A good friend of mine forwarded me a column by NBC reporter David Schuster in favor of the legal recognition of same—sex marriage. Following are excerpts from that column (in italic type), and my response to Schuster's positions (in regular type) that I sent back to my friend.  

Schuster states:
I adore my family and consider them to be the best part of my entire life. And I'm absolutely convinced that "marriage" fosters social cohesion, emotional security, and economic prudence.  That's why I'm baffled as to why we would keep such an institution away from anybody. (I'm not talking about "religion—sanctioned marriage," I'm referring to the civil institution of marriage—the kind that involves a "state—sponsored" license.)

This is a semantic dispute, but one many consider important. Most marriage traditionalists feel it's vital to reserve the word 'marriage' for procreation—oriented or procreation—potential relationships, such as those that occur elsewhere in nature. To that segment of the society, such semantic distinctions are not only important, they are absolutely essential. That's why many on the so—called 'anti—gay marriage' side are perfectly comfortable with the idea of civil unions, which would confer on homosexual couples all of society's rights and recognitions, without tromping on the word 'marriage' itself. But the 'pro gay marriage' crowd seems intent on obtaining not just the legal societal rights, but also the formal annoitment as well. They see the word 'marriage' as not just symbolic of achieving a set of privileges, but as an egotistical or emotional triumph of sorts. 

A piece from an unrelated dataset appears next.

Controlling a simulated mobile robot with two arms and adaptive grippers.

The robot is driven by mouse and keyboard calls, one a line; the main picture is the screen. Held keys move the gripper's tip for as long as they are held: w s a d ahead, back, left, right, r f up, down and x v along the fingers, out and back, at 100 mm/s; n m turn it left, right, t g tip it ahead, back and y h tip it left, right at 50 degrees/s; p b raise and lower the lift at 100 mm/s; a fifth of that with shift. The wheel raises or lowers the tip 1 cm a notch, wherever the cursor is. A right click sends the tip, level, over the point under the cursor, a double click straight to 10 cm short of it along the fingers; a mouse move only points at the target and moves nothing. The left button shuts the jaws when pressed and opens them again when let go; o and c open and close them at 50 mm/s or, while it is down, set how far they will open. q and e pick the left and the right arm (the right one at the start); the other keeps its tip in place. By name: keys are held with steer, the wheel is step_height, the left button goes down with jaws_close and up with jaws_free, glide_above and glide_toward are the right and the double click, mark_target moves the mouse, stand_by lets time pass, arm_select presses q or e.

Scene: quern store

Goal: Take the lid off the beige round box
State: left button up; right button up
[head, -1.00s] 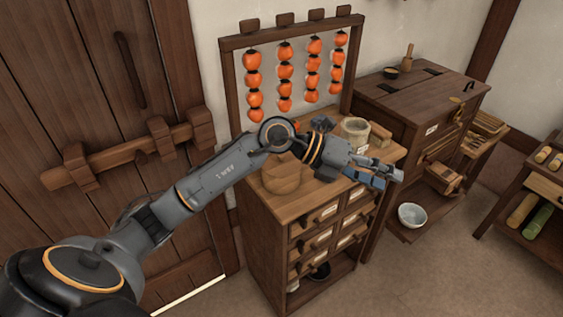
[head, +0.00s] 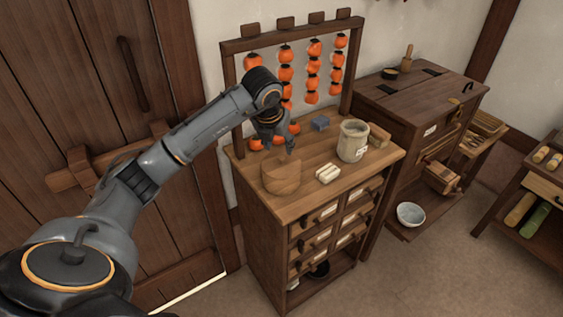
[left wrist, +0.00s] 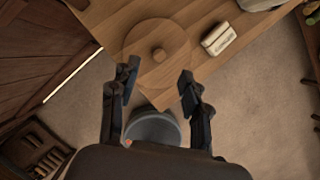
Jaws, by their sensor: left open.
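The beige round box (head: 281,180) stands near the front left of the wooden cabinet top. My left gripper (head: 284,146) points down above and just behind the box in the head view. Contact cannot be told. My right gripper is not in view.
A pale block (head: 328,173) lies right of the box. A beige crock (head: 353,141) and a small blue-grey block (head: 320,124) stand farther back. A wooden frame (head: 230,95) with hanging orange fruit rises behind. The cabinet's front edge is close to the box.

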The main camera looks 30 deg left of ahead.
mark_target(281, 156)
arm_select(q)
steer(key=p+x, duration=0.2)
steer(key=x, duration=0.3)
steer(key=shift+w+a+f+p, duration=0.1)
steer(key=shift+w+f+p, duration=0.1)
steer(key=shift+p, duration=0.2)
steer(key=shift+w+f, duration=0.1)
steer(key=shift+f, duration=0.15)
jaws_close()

The fact is, the couple down the street... whether they are straight or gay, has no bearing whatsoever on my marriage or yours. 

Again, the traditionalists feel as if the formal certification of 'marriage' for other relationships DOES indeed devalue the notion of marriage. If anything can be declared to be anything, does the original label carry any weight? If every student who showed up to class received an 'A' irrespective of academic accomplishment, does the achievement of straight A's mean anything any longer? If every soldier who served in the military in any capacity, for any length of time, regardless of responsibility or achievement, was awarded the Medal of Honor, what meaning would that medal carry?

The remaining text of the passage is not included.